我因故未能从欧洲赶来出席他九十寿诞,未能一睹他普天之下的芬芳桃李,是我一辈子的遗憾。据说,那一次寿诞,聚集了好几代他的学生,从三十来岁到六七十岁。别人笔耕不辍,他是育人终生。放飞的是希望,燃烧的是自己。几年前,我去美国时,还特意拜访了他曾就读的哥伦比亚大学,但我和谢老师已是天人永隔。

在那个年代,  讲教书和读书,其实“书”,尤其是原版的,关于经济学的,还是十分稀少,用的是影印本,或者复印件。因为当时复印费用不菲,常常是老师认为很关键的才复印。于是,上课时还可以闻到油墨味,像是刚出炉的面包。 
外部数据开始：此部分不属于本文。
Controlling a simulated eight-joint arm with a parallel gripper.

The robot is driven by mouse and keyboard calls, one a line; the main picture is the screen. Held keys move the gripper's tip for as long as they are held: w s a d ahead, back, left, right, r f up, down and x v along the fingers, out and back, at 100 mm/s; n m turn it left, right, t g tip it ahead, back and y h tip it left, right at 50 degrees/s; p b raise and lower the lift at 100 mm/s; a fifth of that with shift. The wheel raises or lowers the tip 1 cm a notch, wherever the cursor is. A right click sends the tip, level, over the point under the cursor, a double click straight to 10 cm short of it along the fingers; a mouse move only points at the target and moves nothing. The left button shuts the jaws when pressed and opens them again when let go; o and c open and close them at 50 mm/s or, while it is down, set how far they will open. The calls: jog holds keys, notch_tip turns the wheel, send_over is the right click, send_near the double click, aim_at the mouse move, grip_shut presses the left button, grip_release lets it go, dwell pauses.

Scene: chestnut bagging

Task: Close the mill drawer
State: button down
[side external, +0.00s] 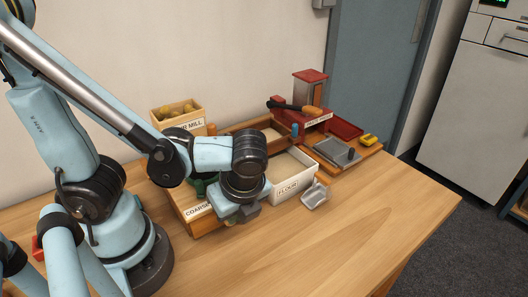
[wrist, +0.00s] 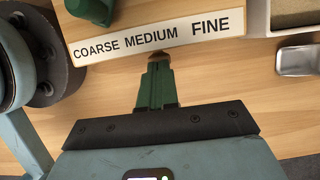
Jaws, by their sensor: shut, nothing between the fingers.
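The mill's wooden front carries a strip labelled COARSE, MEDIUM, FINE (wrist: 158,37) in the wrist view; part of that strip shows in the side view (side external: 198,211). My gripper (wrist: 160,68) is shut and empty, its green fingers pointing at the strip's lower edge near MEDIUM. A small brown knob-like piece (wrist: 160,56) sits at the fingertips; I cannot tell whether they touch it. A green part of the mill (wrist: 92,8) stands behind the strip. In the side view my arm covers much of the mill, so how far its drawer is open cannot be told.
A white FLOUR bin (side external: 291,182) stands right of the mill, with a metal scoop (side external: 314,195) before it. A crate of chestnuts (side external: 178,112) is behind the mill. A red-topped device (side external: 310,88) and red tray (side external: 345,129) stand farther back. The table's right front is clear.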

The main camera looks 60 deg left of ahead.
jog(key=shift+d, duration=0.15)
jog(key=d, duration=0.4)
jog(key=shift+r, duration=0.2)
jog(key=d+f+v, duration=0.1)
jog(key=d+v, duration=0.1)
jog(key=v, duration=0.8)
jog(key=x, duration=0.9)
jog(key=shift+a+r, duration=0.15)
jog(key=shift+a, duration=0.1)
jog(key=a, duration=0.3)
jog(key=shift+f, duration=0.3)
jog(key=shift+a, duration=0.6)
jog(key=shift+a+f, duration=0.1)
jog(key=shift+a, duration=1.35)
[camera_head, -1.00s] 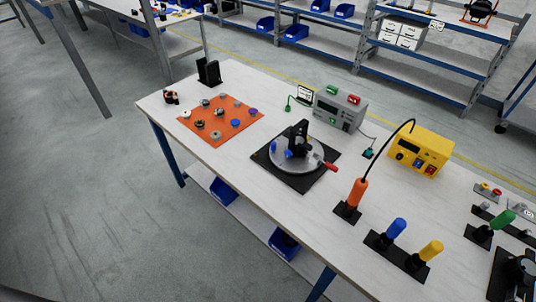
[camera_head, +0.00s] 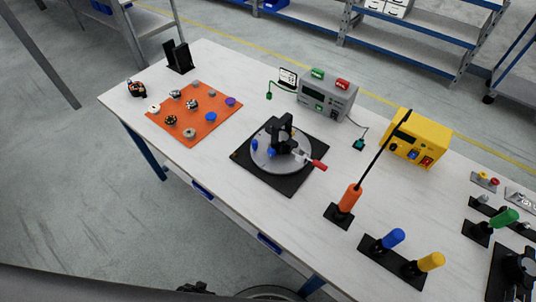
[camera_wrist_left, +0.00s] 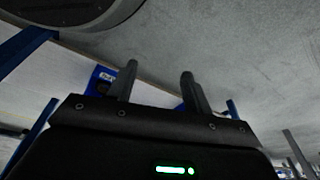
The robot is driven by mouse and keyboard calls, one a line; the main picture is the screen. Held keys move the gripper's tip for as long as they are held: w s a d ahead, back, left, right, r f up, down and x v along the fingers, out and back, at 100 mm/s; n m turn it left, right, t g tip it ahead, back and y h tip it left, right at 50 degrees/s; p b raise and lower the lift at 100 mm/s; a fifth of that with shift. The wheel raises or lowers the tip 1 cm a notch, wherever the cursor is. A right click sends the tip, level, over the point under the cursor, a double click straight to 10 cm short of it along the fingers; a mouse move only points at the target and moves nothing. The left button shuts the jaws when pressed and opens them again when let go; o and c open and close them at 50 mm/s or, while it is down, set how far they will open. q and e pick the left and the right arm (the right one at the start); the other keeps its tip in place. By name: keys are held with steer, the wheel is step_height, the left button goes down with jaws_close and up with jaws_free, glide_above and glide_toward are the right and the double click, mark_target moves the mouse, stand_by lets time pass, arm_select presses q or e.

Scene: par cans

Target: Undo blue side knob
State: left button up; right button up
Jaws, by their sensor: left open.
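A black par can fixture (camera_head: 283,132) stands on a round grey turntable (camera_head: 268,165) in the head view. The turntable sits on a black square base (camera_head: 288,186) in the middle of the table. One blue knob (camera_head: 254,145) shows at the left side of the fixture, and another blue knob (camera_head: 271,152) shows at its front. A red-handled lever (camera_head: 319,165) sticks out to the right. My left gripper (camera_wrist_left: 158,85) is open and empty in the left wrist view, away from the fixture, with floor and blue table legs around it. My right gripper is not in view.
An orange mat (camera_head: 186,139) with several small knobs lies to the left. A grey power box (camera_head: 327,95) and a yellow box (camera_head: 415,138) stand behind. Upright orange (camera_head: 350,198), blue (camera_head: 393,238) and yellow (camera_head: 431,261) screwdrivers stand to the right. The table's front edge is close.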

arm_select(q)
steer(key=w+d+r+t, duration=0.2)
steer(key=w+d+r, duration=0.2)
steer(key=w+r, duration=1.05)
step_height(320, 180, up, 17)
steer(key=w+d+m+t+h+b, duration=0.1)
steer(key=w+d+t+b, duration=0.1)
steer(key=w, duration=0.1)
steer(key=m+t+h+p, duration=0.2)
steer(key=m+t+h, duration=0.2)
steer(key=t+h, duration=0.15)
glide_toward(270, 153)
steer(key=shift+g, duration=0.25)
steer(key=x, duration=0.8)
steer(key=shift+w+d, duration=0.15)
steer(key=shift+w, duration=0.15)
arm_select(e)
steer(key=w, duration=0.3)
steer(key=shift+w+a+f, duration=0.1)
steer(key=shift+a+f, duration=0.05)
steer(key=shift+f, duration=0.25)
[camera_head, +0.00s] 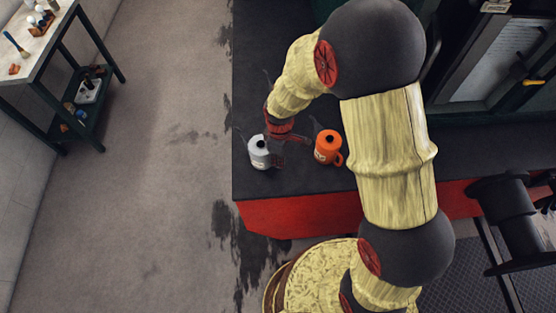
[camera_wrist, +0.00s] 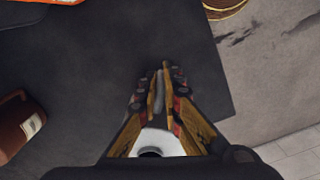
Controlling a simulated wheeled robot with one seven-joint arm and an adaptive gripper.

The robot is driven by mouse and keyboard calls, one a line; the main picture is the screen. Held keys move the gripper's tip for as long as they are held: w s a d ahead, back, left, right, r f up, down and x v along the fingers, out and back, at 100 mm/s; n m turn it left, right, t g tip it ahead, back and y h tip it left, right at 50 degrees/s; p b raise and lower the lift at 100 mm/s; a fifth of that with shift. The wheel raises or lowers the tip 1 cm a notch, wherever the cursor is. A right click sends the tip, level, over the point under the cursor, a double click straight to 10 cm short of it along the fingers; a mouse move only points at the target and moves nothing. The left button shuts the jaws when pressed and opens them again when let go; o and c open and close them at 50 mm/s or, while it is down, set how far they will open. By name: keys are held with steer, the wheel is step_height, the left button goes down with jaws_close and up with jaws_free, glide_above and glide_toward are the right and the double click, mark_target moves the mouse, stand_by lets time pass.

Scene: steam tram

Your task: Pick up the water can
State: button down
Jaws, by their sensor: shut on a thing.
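A white can (camera_head: 258,152) with a dark knob on top and a small label stands upright near the left edge of the dark surface. It also shows in the wrist view (camera_wrist: 158,142), low between my fingers. My gripper (camera_wrist: 159,88) is shut on a narrow grey-white part between its fingertips, which looks like the white can's handle. In the head view my gripper (camera_head: 278,157) is at the can's right side. An orange can (camera_head: 327,147) with a dark knob, handle and label stands apart to the right. I cannot read either label.
The dark surface (camera_head: 285,185) has a red front side (camera_head: 300,215) and a free left edge close to the white can. A shelf table (camera_head: 38,58) with small tools stands at the upper left. The floor (camera_head: 150,200) between is clear, with dark stains.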

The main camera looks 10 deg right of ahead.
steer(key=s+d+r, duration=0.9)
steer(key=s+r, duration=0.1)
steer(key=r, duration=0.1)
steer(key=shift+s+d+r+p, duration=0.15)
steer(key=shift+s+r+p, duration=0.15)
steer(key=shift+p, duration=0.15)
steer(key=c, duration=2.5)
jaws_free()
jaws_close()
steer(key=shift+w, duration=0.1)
在那个年代, 一边是学习知识,一边就是学了就用。世界没有给才走上舞台的中国很多时间。讲学的,投资的,交流的和来华援助的外国人士涌到中国,必须有现代管理人才在第一线迎接。

首次国际学术讨论会


世界银行的项目就是一个例子。许多来华培训专家的英语授课,必须翻译成汉语。这就要求事先准备,把内容搞懂。这种主动参与,其实比被动听课更有收获。只有这样,你才会在口译时有能力应对讲课者的奔腾思路和西方人的无比幽默。

每次上课,听众挤满屋子,因为外地许多来进修的也被允许参加。其实,有些题目,如发展中国家的城市化,项目的经济效益和社会效益,至今还有很大的现实意义。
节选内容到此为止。